In Grecia il miracolo di portare la sinistra vera (quella che qui definiscono “radicale”) a essere nettamente il primo partito, e forse al governo già l’anno prossimo, è stato un leader, Alexis Tsipras, e la reazione della gente alla crisi devastante. Ma è stato anche il logoramento delle “larghe intese” fra socialisti e democristiani, fra centrosinistra e centrodestra, entrambe ormai “imposte” da Bruxelles (per non dire da Berlino).
In Spagna, paese molto più vicino all’Italia per dimensioni, importanza, situazione economica e sociale, un movimento, “Podemos”, che ha sicuramente affinità con il M5S, ma è più definito politicamente e più orientato a sinistra, si appresta a passare dalla protesta al governo, attraverso un’alleanza strategica con “Izquierda Unida”, la classica sinistra da sette-otto per cento dei voti.
Su questa rubrica lo andiamo ripetendo da un paio di anni: è un’alleanza che va fatta anche in Italia.

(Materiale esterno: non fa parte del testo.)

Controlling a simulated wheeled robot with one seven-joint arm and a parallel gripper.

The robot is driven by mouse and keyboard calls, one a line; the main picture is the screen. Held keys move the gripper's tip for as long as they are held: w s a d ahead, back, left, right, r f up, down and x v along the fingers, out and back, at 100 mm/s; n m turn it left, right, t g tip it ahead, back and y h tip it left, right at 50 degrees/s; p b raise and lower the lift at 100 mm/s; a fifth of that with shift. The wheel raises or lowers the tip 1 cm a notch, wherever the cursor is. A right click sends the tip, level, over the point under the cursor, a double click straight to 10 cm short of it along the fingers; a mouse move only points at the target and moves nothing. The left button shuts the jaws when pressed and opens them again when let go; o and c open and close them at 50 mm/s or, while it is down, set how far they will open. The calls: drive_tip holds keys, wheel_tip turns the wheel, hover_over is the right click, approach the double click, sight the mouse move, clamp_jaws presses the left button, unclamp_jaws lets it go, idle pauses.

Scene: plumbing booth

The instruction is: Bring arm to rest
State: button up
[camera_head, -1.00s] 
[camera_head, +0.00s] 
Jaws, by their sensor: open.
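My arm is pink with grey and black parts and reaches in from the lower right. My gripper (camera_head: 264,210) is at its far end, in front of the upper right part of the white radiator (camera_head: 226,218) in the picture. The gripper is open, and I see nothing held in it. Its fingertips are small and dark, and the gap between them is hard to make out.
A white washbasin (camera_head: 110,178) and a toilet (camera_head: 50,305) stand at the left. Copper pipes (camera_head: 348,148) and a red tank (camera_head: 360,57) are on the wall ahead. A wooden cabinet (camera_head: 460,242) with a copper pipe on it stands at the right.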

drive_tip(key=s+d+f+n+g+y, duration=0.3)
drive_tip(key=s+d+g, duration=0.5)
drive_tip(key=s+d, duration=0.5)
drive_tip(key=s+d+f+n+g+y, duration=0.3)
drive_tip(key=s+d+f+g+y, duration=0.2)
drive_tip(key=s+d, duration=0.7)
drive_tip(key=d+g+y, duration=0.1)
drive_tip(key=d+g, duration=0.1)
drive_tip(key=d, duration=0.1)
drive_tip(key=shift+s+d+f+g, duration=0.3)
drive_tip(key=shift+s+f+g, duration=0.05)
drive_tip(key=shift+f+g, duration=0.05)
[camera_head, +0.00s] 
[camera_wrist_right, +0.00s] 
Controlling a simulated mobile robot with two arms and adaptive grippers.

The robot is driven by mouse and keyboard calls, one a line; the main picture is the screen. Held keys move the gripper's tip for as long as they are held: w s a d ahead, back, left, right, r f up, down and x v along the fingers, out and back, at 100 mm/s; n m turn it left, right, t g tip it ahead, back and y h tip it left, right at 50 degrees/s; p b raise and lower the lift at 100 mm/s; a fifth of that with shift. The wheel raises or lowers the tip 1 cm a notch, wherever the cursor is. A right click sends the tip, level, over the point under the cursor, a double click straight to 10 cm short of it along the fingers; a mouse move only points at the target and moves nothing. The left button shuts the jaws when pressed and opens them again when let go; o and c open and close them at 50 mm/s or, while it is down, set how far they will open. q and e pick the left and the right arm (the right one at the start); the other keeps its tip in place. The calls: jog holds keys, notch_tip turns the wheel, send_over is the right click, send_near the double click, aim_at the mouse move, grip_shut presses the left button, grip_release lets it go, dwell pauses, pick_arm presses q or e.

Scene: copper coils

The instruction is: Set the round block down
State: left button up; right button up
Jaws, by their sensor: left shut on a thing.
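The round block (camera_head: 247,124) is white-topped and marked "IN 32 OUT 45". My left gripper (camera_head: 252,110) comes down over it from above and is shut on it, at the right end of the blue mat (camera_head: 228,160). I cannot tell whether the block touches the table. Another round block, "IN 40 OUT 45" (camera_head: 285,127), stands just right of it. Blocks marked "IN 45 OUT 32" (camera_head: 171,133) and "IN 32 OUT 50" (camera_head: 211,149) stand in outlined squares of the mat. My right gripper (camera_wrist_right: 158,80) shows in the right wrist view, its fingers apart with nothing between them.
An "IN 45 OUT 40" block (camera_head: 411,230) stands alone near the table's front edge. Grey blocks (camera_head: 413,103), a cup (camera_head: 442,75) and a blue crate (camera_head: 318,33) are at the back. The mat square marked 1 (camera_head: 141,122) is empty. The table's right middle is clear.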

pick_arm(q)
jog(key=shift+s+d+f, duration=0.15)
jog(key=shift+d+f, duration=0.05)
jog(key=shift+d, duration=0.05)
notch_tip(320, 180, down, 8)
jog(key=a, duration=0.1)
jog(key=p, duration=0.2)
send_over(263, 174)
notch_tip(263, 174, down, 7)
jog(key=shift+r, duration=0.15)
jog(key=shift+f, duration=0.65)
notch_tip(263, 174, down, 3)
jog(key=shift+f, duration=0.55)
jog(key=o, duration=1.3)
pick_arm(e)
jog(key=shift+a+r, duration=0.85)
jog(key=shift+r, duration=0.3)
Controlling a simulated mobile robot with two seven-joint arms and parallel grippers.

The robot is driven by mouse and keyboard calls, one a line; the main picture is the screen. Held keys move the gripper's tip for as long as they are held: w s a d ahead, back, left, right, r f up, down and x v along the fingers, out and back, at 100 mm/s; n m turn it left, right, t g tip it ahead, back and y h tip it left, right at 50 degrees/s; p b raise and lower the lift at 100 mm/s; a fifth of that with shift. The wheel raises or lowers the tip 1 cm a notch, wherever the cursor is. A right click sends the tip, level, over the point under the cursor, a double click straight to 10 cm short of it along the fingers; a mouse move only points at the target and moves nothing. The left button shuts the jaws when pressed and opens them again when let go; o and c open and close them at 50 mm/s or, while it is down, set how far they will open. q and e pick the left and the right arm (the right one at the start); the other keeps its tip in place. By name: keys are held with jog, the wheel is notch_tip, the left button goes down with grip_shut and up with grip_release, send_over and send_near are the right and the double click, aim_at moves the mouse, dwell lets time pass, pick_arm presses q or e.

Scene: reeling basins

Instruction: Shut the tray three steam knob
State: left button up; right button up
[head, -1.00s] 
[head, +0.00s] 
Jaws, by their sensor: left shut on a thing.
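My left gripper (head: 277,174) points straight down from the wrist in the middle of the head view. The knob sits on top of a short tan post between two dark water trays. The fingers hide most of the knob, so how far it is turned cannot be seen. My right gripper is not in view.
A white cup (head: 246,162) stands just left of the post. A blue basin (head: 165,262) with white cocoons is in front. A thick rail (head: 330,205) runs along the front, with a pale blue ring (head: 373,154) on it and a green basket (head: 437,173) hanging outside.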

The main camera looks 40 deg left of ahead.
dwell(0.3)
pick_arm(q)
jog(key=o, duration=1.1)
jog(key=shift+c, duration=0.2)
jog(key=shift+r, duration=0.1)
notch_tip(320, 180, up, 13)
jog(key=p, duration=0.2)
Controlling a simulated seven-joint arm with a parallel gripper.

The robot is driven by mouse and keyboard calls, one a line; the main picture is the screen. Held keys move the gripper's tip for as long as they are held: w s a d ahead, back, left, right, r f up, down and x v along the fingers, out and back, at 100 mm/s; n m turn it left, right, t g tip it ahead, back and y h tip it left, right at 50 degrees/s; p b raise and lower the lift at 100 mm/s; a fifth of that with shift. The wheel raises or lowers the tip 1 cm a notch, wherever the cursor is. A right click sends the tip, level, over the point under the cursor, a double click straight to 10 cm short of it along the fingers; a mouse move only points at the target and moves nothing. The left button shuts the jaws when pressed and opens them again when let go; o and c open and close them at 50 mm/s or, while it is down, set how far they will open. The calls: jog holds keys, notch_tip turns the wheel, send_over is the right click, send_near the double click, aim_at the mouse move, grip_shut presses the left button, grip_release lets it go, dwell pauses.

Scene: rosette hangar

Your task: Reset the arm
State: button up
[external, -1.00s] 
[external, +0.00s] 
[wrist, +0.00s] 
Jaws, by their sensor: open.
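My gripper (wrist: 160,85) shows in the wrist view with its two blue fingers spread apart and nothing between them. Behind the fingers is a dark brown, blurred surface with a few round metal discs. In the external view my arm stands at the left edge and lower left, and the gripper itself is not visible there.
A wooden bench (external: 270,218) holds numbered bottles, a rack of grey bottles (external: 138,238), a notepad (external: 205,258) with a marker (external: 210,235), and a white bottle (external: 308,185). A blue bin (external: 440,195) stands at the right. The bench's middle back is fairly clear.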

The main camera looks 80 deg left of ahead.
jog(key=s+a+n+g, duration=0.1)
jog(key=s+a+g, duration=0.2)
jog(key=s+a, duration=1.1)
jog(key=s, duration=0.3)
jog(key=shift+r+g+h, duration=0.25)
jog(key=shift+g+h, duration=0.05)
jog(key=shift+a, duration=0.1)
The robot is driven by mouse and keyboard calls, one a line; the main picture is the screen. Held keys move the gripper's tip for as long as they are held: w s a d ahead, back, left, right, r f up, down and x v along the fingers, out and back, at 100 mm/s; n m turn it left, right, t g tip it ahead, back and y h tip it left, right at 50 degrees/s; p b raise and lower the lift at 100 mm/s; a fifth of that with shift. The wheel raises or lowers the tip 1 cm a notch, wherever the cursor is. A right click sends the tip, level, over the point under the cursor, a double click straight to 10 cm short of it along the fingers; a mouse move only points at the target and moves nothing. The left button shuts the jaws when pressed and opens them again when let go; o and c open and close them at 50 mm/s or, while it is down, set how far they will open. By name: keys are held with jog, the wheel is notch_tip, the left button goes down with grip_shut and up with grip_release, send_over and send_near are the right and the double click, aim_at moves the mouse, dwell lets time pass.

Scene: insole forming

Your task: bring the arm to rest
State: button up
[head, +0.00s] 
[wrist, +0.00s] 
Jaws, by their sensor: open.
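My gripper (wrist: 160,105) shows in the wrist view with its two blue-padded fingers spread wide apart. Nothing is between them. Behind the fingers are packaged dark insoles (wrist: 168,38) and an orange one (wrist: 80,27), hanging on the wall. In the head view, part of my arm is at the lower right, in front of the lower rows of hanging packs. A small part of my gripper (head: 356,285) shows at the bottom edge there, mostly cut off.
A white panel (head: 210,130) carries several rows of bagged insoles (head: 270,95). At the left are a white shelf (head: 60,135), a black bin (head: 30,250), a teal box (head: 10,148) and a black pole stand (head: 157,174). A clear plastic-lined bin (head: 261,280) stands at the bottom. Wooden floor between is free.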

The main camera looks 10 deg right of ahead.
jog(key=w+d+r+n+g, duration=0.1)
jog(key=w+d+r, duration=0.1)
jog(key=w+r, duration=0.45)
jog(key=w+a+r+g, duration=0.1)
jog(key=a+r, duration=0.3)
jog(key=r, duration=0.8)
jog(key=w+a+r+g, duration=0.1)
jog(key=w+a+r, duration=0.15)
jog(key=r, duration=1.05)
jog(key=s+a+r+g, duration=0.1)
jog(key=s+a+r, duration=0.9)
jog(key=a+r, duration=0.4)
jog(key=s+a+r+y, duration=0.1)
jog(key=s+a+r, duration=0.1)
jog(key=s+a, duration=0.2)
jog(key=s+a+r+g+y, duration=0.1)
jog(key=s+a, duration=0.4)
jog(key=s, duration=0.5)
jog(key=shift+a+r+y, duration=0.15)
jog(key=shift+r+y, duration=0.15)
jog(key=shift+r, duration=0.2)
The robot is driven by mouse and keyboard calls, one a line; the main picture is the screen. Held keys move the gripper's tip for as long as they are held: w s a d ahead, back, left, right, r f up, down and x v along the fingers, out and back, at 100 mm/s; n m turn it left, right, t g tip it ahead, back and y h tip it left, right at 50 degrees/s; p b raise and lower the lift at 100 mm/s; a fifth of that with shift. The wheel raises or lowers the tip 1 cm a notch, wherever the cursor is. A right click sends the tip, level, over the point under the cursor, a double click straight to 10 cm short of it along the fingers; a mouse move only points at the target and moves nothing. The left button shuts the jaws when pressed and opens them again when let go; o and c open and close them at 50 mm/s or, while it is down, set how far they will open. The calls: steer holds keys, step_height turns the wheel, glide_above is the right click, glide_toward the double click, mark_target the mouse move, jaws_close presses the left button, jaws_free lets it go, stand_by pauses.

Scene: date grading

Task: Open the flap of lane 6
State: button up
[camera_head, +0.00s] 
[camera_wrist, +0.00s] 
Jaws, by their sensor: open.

Certo, qui la situazione è maledettamente più complicata. Ma come si dice nel bellissimo “Italy in a day”, documentario-collage di Gabriele Salvatores, “il futuro è solo un inizio”.
Il Parlamento ha l’opportunità di cominciare bene il 2015. Noi dobbiamo semplicemente, come dice papa Francesco, “farci carico della speranza”. Buon Anno a tutti.